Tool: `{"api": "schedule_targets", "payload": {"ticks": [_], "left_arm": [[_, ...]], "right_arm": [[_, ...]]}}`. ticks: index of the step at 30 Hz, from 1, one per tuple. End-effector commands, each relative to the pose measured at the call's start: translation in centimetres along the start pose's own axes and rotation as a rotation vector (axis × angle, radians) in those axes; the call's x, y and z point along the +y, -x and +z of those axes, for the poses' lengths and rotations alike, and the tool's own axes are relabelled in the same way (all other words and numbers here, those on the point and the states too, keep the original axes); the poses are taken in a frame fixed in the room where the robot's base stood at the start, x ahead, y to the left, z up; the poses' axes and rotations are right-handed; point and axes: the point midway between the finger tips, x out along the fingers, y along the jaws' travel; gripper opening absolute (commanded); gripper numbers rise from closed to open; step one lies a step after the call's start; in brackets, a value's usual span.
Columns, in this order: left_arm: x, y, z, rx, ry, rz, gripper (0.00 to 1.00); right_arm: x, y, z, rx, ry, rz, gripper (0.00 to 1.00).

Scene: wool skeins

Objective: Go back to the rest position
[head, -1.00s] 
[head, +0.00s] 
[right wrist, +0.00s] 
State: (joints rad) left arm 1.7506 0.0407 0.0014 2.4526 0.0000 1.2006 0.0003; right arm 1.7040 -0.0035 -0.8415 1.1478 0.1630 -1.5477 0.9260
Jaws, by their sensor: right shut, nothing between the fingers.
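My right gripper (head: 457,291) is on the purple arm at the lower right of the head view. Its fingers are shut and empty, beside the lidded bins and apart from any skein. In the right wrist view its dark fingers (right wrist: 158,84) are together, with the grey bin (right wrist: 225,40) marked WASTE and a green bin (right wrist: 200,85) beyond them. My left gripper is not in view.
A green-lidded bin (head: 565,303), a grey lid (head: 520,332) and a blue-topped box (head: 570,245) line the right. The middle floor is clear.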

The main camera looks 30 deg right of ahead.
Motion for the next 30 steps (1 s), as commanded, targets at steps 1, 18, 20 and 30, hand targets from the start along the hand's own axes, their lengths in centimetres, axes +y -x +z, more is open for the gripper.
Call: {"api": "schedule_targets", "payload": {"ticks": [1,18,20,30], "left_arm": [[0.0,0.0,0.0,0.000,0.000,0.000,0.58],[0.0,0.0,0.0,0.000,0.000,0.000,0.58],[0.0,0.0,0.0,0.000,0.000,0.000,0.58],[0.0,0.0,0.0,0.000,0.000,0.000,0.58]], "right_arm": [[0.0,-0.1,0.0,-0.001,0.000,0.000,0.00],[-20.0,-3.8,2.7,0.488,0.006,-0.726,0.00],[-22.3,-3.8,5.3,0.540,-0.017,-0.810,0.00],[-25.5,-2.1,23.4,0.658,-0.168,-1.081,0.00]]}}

EXERCISE DETAILS
Extract the complete listing above, reproducing each line exactly.

WRITTEN SOLUTION
Tool: `{"api": "schedule_targets", "payload": {"ticks": [_], "left_arm": [[_, ...]], "right_arm": [[_, ...]]}}`. ticks: index of the step at 30 Hz, from 1, one per tuple. End-effector commands, each relative to the pose measured at the call's start: translation in centimetres along the start pose's own axes and rotation as a rotation vector (axis × angle, radians) in those axes; the call's x, y and z point along the +y, -x and +z of those axes, for the poses' lengths and rotations alike, and the tool's own axes are relabelled in the same way (all other words and numbers here, those on the point and the states too, keep the original axes); the poses are taken in a frame fixed in the room where the robot's base stood at the start, x ahead, y to the left, z up; the poses' axes and rotations are right-handed; point and axes: the point midway between the finger tips, x out along the fingers, y along the jaws' travel; gripper opening absolute (commanded); gripper numbers rise from closed to open; step one lies a step after the call's start; in brackets, a value's usual span.
Columns, in this order: left_arm: x, y, z, rx, ry, rz, gripper (0.00 to 1.00); right_arm: x, y, z, rx, ry, rz, gripper (0.00 to 1.00).

Scene: wool skeins

Objective: Go back to the rest position
[head, -1.00s] 
[head, +0.00s] 
[right wrist, +0.00s] 
State: (joints rad) left arm 1.7506 0.0407 0.0014 2.4526 0.0000 1.2006 0.0003; right arm 1.7040 -0.0035 -0.8415 1.1478 0.1630 -1.5477 0.9260
Jaws, by their sensor: right shut, nothing between the fingers.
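My right gripper (head: 457,291) is on the purple arm at the lower right of the head view. Its fingers are shut and empty, beside the lidded bins and apart from any skein. In the right wrist view its dark fingers (right wrist: 158,84) are together, with the grey bin (right wrist: 225,40) marked WASTE and a green bin (right wrist: 200,85) beyond them. My left gripper is not in view.
A green-lidded bin (head: 565,303), a grey lid (head: 520,332) and a blue-topped box (head: 570,245) line the right. The middle floor is clear.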

The main camera looks 30 deg right of ahead.
Motion for the next 30 steps (1 s), as commanded, targets at steps 1, 18, 20 and 30, hand targets from the start along the hand's own axes, their lengths in centimetres, axes +y -x +z, more is open for the gripper.
Call: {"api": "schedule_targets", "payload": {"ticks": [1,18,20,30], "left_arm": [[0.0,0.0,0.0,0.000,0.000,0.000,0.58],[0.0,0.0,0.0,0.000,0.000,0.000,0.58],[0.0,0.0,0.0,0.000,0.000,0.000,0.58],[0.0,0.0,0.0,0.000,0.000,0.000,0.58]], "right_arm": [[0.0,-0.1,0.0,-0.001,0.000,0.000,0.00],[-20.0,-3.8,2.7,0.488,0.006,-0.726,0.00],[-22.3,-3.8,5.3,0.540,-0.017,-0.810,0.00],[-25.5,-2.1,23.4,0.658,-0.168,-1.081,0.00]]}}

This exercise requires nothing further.